<<Getting up from rocker, tottering across the room with my cane, easing myslef into the computer chair, adjusting glasses>>
Hard to believe I've come to being an "elder statesman" of sorts, but time moves on, no matter what you do to try to stop it. I was born nine months after James Dean's untimely demise, and while I was alive when Marilyn Monroe died, I certainly don't remember her. I DO remember when Elvis died (he seemed "old" to me at the time - 42), but I couldn't stand him, and shed no tears.
One thing to keep in mind about the "Golden Age of Hollywood" (the 1930's & 1940's) is that it was MUCH easier for the studios to control the images and public personnas of their stars. While the mass media did exist, radio and newswire circuits were far too expensive to tie up with gossip about movie stars. Newsreel cameras and their accompanying equipment (mostly batteries) weighed a ton, and used 35mm movie film which had to be developed, edited, printed, and then distributed to theaters.
Hollywood did still get a lot of coverage, but it was definitely "second tier" news for the most part, and consisted largely of informaton fed to the media by studio publicity departments.

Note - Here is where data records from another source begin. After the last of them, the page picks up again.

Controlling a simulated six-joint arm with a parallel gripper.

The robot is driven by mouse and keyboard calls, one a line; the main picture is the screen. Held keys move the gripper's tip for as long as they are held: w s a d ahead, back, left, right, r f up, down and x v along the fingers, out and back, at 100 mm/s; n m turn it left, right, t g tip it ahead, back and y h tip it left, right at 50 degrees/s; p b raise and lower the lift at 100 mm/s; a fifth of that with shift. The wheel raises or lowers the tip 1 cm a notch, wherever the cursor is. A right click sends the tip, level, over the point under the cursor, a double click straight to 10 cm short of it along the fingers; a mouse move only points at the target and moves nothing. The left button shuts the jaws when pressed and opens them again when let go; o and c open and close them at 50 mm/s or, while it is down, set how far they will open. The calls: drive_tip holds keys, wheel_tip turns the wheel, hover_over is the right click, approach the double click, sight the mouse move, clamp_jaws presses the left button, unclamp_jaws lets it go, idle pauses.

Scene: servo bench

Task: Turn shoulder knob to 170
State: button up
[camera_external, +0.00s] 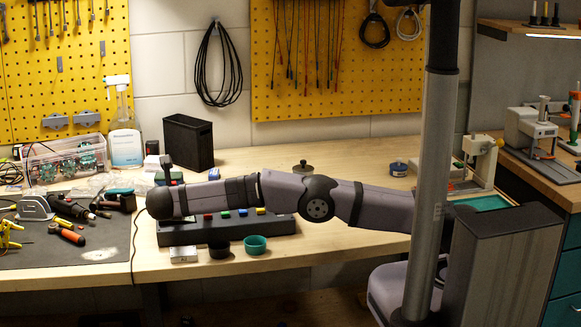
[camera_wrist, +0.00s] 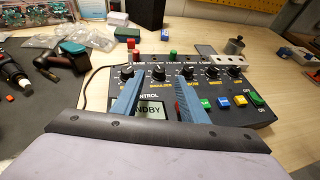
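The control box (camera_wrist: 235,118) lies on the bench with a row of dark knobs along its upper part. The shoulder knob (camera_wrist: 163,71) is second from the left, above a label that seems to read SHOULDER; its setting is too small to read. My gripper (camera_wrist: 158,86) is open, its two blue fingers apart over the box, nearer the camera than the knob row. Nothing shows between the fingers except the panel. A display (camera_wrist: 152,110) between them shows letters ending in NDBY. In the external view the box (camera_external: 225,232) is partly behind my arm, and the fingers cannot be made out.
Colored buttons (camera_wrist: 223,103) and a green switch (camera_wrist: 256,98) sit right of the fingers. Red and green posts (camera_wrist: 172,55) rise behind the knobs. Dark and green cups (camera_external: 255,245) stand at the bench's front edge. Tools lie on a dark mat (camera_external: 60,255) at left.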

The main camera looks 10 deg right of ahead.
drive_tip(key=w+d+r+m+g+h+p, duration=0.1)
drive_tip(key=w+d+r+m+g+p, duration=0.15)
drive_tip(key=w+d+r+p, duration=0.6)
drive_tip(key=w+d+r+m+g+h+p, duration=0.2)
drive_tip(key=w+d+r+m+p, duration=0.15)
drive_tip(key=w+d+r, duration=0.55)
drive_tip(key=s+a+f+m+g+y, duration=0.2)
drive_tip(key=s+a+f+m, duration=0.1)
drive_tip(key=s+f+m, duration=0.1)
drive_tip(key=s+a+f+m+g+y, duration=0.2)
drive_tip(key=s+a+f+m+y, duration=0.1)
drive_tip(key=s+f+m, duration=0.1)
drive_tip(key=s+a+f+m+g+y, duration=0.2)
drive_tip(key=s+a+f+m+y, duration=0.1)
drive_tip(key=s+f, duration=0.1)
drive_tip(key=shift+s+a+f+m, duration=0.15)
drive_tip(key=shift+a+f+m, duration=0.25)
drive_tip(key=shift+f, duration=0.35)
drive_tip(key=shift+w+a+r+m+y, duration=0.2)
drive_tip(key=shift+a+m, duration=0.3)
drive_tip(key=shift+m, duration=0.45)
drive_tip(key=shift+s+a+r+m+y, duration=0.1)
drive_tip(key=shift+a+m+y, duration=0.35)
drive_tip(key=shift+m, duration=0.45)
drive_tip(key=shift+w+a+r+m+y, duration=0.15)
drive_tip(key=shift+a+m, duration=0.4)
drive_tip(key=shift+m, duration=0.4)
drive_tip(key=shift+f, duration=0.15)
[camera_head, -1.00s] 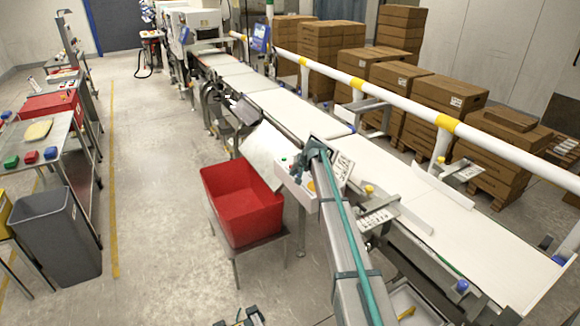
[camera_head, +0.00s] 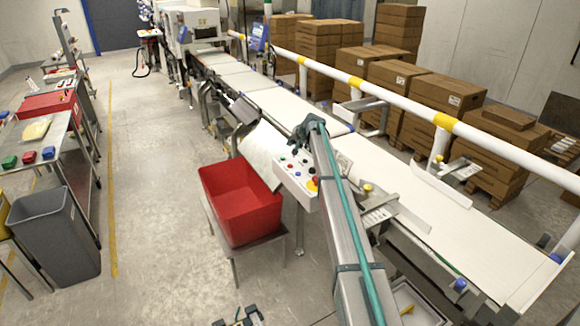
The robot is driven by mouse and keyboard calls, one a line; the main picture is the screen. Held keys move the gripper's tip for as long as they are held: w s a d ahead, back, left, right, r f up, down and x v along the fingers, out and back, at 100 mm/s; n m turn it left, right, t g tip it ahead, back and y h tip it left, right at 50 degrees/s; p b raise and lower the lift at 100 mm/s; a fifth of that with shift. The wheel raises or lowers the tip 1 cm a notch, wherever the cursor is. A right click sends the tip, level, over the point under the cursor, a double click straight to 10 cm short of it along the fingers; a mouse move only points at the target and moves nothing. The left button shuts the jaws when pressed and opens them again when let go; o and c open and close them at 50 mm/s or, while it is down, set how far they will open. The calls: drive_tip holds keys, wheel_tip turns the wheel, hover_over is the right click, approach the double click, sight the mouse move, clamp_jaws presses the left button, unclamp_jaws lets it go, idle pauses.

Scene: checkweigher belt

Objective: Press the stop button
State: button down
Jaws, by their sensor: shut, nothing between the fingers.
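The control box (camera_head: 292,192) has a pale sloped face with several small coloured buttons, beside the belt and to the right of the red bin. A red mushroom button on a yellow base (camera_head: 313,184) sits at its right end, close against my arm's edge in the picture. Which button is the stop button cannot be read at this size. My gripper (camera_head: 302,133) is the dark end of my arm, shut and empty, above the far edge of the box in the picture. Its fingertips are hard to make out, and I see no contact with a button.
A red bin (camera_head: 240,203) stands on a low stand left of the box. The white conveyor belt (camera_head: 440,204) runs behind my arm, with a white and yellow rail (camera_head: 390,99) beyond. A grey waste bin (camera_head: 55,235) stands at the left. The floor between is clear.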

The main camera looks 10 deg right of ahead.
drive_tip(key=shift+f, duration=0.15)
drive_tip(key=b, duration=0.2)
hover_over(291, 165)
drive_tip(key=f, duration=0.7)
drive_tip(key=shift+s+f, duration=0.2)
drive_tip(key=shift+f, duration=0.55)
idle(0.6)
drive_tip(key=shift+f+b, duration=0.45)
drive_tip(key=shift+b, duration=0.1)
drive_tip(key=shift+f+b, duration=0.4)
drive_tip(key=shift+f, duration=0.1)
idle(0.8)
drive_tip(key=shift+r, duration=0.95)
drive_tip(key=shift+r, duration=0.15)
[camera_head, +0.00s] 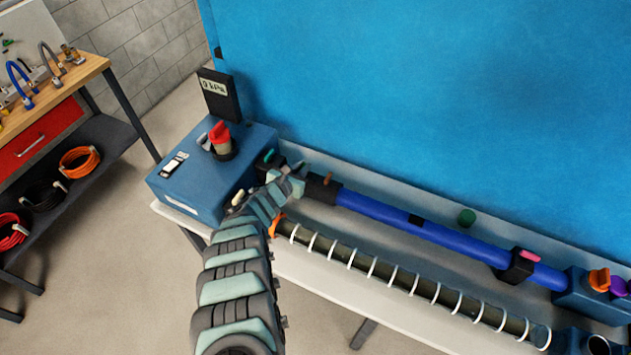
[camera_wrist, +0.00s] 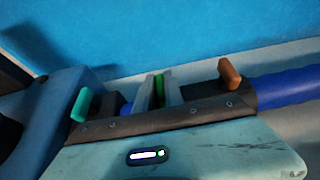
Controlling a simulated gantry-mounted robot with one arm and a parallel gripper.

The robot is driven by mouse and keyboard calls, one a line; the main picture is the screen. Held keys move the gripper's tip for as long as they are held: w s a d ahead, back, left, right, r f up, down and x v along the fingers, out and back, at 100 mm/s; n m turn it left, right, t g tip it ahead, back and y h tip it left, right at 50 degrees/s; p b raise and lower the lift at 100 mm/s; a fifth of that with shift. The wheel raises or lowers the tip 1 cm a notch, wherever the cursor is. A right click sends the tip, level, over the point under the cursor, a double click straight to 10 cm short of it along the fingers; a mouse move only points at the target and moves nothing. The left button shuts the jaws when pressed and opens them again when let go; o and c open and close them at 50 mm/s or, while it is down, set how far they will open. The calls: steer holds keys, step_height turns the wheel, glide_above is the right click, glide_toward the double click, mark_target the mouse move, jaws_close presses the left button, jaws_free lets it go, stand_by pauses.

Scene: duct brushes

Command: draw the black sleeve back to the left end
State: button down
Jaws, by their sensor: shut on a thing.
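A long blue tube (camera_head: 440,234) runs from near my gripper to the lower right. A black collar (camera_head: 322,188) with a brown tab (camera_head: 328,178) sits around its left end. The collar (camera_wrist: 208,90) and its brown tab (camera_wrist: 229,72) also show in the wrist view. My gripper (camera_head: 298,172) is just left of this collar. In the wrist view my fingers (camera_wrist: 158,92) are shut on a narrow green tab (camera_wrist: 158,80). What the tab is fixed to is hidden by my gripper, so I cannot tell which black part is the sleeve.
A pink-levered black clamp (camera_head: 517,265) holds the tube's right part. A ringed dark hose (camera_head: 390,272) runs in front. A blue panel (camera_head: 430,90) rises behind.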

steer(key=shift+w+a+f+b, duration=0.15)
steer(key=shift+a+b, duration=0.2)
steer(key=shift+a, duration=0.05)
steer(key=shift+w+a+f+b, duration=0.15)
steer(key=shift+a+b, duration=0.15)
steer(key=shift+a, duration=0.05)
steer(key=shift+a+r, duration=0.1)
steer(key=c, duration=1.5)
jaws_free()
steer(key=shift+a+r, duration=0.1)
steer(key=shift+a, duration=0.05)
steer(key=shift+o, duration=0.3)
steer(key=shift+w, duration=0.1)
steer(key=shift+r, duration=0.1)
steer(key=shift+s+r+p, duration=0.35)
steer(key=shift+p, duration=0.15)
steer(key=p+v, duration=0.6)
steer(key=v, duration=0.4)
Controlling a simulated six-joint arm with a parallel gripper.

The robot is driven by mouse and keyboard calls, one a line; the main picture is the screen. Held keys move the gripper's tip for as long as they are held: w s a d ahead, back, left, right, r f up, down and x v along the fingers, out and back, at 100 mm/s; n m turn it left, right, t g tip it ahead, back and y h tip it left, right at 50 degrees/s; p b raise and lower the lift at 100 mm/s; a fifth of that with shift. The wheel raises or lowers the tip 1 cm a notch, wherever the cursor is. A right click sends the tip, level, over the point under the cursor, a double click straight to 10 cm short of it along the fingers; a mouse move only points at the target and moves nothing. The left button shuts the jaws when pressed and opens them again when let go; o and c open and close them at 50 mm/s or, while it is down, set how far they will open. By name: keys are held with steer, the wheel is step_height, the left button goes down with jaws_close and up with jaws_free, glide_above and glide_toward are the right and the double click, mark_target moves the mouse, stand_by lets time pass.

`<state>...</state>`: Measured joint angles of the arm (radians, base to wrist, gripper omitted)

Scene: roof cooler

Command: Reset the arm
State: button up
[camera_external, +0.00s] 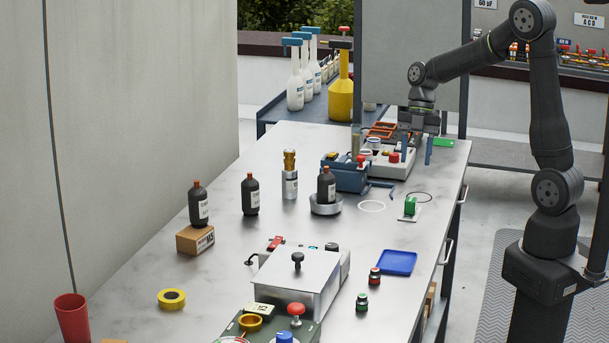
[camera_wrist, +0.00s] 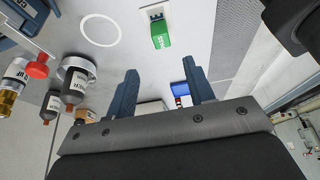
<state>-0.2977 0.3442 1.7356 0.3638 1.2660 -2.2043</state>
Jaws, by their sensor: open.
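My gripper (camera_external: 415,148) hangs from my arm over the far right part of the steel bench (camera_external: 330,228), close to a grey-white device with red and white knobs (camera_external: 393,163). Its two blue fingers point down and stand apart. In the wrist view my gripper (camera_wrist: 165,92) shows both fingers spread, with nothing held between them. The bench surface, a green tag and a white ring show beyond the fingers.
Dark bottles (camera_external: 250,194), a metal-lidded box (camera_external: 297,279) and a blue tray (camera_external: 397,262) stand nearer. The bench around the white ring (camera_external: 372,206) is partly clear.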

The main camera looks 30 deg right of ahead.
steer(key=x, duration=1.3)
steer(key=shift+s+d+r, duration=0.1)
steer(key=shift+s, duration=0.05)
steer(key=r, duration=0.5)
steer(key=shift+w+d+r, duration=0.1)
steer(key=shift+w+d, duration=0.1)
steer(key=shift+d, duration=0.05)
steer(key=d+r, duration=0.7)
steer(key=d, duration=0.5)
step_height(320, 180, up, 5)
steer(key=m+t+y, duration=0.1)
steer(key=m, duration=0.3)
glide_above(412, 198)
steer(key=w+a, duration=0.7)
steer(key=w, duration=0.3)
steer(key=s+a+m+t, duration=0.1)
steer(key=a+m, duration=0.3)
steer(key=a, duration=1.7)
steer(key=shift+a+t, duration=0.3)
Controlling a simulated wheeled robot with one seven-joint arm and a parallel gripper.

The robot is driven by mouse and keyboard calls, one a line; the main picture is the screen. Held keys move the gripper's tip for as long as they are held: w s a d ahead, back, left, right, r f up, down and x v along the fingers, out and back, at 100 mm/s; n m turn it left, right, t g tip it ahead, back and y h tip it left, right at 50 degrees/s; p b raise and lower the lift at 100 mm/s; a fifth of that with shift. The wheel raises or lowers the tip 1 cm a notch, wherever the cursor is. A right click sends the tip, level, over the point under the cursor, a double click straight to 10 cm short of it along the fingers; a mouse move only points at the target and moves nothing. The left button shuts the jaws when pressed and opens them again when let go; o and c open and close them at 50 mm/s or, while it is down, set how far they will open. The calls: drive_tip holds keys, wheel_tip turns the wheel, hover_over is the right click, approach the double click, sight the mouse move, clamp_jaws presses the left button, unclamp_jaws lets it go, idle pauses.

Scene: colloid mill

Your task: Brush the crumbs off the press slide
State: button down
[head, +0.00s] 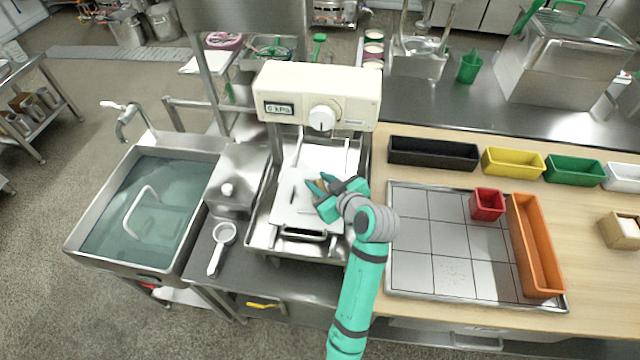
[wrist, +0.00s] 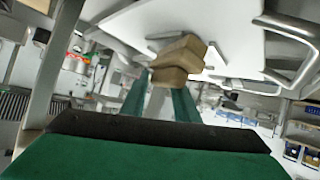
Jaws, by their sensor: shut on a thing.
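The press (head: 318,95) has a cream head with a display and a round knob. Its pale slide plate (head: 292,212) lies below the head, in a steel tray with a front handle. My gripper (head: 320,184) is over the plate's right side, shut on a small brown wooden thing, probably a brush. In the wrist view this wooden piece (wrist: 178,58) sits at the ends of the green fingers, close to a pale plate (wrist: 225,25). Whether it touches the plate I cannot tell. Its bristles are not visible. A few faint dark marks show on the plate; crumbs are too small to make out.
A water-filled sink (head: 150,215) is at left, with a white scoop (head: 222,238) beside the press. At right, a gridded tray (head: 425,262) with specks holds a red cup (head: 487,204) and an orange bin (head: 535,245). Coloured bins line the back.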

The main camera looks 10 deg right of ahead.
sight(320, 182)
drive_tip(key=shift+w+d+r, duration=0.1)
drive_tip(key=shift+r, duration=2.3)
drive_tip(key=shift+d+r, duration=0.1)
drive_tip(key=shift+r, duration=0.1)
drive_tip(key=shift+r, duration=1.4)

Also, ordinary people didn't have the opportunity to travel the way they do now, and when they did visit California, they weren't carrying digitial cameras and camera phones. All this meant that the public saw and heard the things about movie stars that the studios WANTED them to hear. As a result, I'm not sure even today we know what some of the stars were like in real life.
Beginning with television in the 1950's, development of the electronic media (already present to an extent in the form of radio) began to snowball. The introduction of satellies in the 1960's made possible worldwide broadcasting, and small format videotape in the 1970's meant it was no longer necessary to wait for film to be developed. By about 1990, the steady stream of advances in electronic media turned into a raging flood. I made the realization that the newsmedia was forever changed when, for the first time ever, I relied primarily on my computer for news when Princess Diana was killed in 1997. There have been plenty of further developments in the 11 years since then.
I guess the point of this ramble is that the stars of today can go almost NOWHERE in the world and not be in the public eye. Their human failings are photographed and recorded, then flashed around the world in a matter of minutes or even seconds. Largely for this reason stars simply aren't going to have the glamor of the "good old days."
Also for the same reason I don't think we're going to see many more stars who are more significant in death than they were in life, like James Dean and Marilyn Monroe.
I hope SOMEBODY is still awake after reading this ramble!